Conflict of interest disclosure: manage your ongoing agency conflicts

The following is an abridged version of the original article from February 2009. For the full article, please click here.

This article discusses a broker’s use of a Conflict of Interest Disclosure to avoid breaching the fiduciary duty he owes to his client when he has a bias relating to the opposing party in a transaction, or another, whose interests are in conflict with his client’s.

Professional relationships compromised

A conflict of interest arises when a broker or his agent, acting on behalf of a client, has a competing professional or personal bias which hinders his ability to unreservedly fulfill the fiduciary duties he has undertaken to advise and act on behalf of the client.

In a professional relationship, a broker’s financial objective of compensation for services rendered by the broker is not a conflict of interest. However, fees and benefits derived from professional courtesies, familial favors, and preferential treatment by others toward the broker or his agents is compensation which must be disclosed to the client. [See first tuesday Form 119]

Further, the referral of a client to a financially controlled business owned or co-owned by the broker, disclosed by use of an affiliated business arrangement (ABA) form, is also not classified as a conflict of interest. [See first tuesday Form 519]

A conflict of interest addresses the broker’s personal situations potentially at odds with the agency duty of care and protection owed the client.

Thus, a conflict of interest creates a fundamental agency dilemma for brokers, not a compensation or business referral issue. A conflict of interest exists when:

  • a broker has a positive or negative bias toward the opposing party in a transaction or a person not directly involved in the client’s transaction; and
  • that bias in favor of or against the other person might compromise the broker’s ability to freely recommend action or provide guidance to the buyer or seller, landlord or tenant, or lender or broker he agreed to represent.

This bias regarding an opposing person or a party not directly involved, to whom the broker may or may not also owe an agency duty, must be disclosed if the bias might disrupt the broker’s ability to make impartial decisions about the care and protection he owes his client. Unless disclosed and the client consents, the conflict is a breach of the broker’s fiduciary duty of good faith, fair dealing, and trust owed to his client should the broker continue to act on the client’s behalf. [See first tuesday Form 527]
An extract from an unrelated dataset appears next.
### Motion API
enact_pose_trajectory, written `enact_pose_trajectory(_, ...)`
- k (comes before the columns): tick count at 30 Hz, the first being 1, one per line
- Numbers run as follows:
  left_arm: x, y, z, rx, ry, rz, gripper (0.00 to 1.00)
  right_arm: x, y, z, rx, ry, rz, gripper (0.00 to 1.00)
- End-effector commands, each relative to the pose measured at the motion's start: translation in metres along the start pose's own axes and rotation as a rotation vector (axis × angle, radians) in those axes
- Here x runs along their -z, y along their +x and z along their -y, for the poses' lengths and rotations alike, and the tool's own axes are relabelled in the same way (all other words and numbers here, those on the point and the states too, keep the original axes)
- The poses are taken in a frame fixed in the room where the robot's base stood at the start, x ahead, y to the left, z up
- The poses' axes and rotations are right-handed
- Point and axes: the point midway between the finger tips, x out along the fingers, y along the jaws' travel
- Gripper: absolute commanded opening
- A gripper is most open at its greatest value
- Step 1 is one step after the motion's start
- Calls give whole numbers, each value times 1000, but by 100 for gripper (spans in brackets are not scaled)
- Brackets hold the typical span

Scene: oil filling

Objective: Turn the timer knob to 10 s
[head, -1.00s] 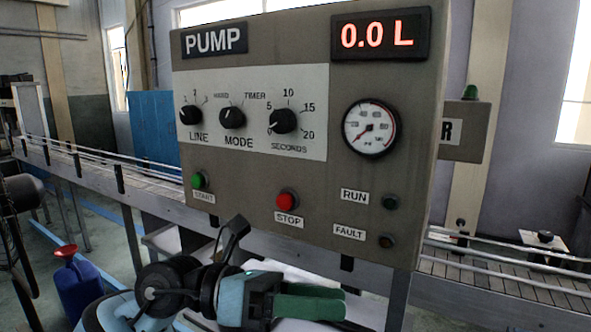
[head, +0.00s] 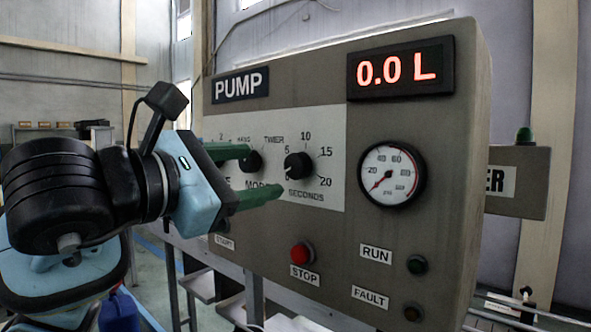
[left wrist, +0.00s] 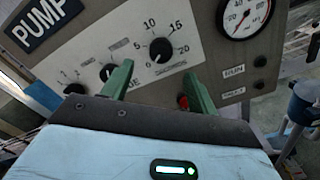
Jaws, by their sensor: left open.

Situations involving a conflict

A conflict of interest, whether patent or potential, is disclosed by the broker at the time or as soon as possible after the conflict arises. Typically, conditions which bring about the conflict arise prior to providing a buyer with property information or taking a listing from a seller.

The disclosure creates transparency in the transaction, revealing to the client the bias held by the broker which, when disclosed, allows the client to take the bias into consideration in negotiations. Though the disclosure and consent does not neutralize the inherent bias itself, it does neutralize the element of deceit which would breach the broker’s fiduciary duty if left undisclosed.

Potential overlaps of allegiance or prejudice which cause a conflict that a broker or his agent must disclose include:

  • the broker or his agent holds a direct or indirect ownership interest in the real estate, or are directly or indirectly a buyer of the property in the transaction, including a partial ownership interest in a limited liability company (LLC) or other entity which owns or is buying, leasing, or lending on the property;
  • an individual related to the broker or one of his agents by blood or marriage holds a direct or indirect ownership interest in the property or is the buyer;
  • an individual with whom the broker or a family member has a special pre-existing relationship, such as prior employment, significant past or present business dealings, or deep-rooted social ties, holds a direct or indirect ownership, leasehold, or security interest in the property or is the buyer;
  • the broker’s or his agent’s concurrent representation of the opposing party, a dual agency situation; or
  • the unwillingness of the broker or his agent to work with the opposing party, or others, or their brokers or agents in a transaction.

Simply, a conflict of interest should be disclosed to the client by the broker when he has a pre-existing relationship with a person other than the client based on any form of kinship, employment, partnership, common membership, religious affiliation, civic ties, or any other socio-economic context which might hinder his ability to fully represent the needs of his client.

This disclosure is serious business. The client’s tardy discovery of the conflict and their complaint to the Department of Real Estate (DRE) for failure to make the disclosure and obtain consent before continuing to advise or act on behalf of the client can result in the suspension or revocation of the broker’s license by the DRE. [Calif. Business and Professions Code §10177(o)]

Generally, if a broker even questions whether it is appropriate to disclose a potential conflict of interest to a client, he should disclose it. The existence of any concern is reason enough for a prudent broker to be prompt in seeking his client’s consent to the potential conflict. By timely disclosing a conflict of interest and obtaining consent, the broker immediately creates an honest working relationship with his client.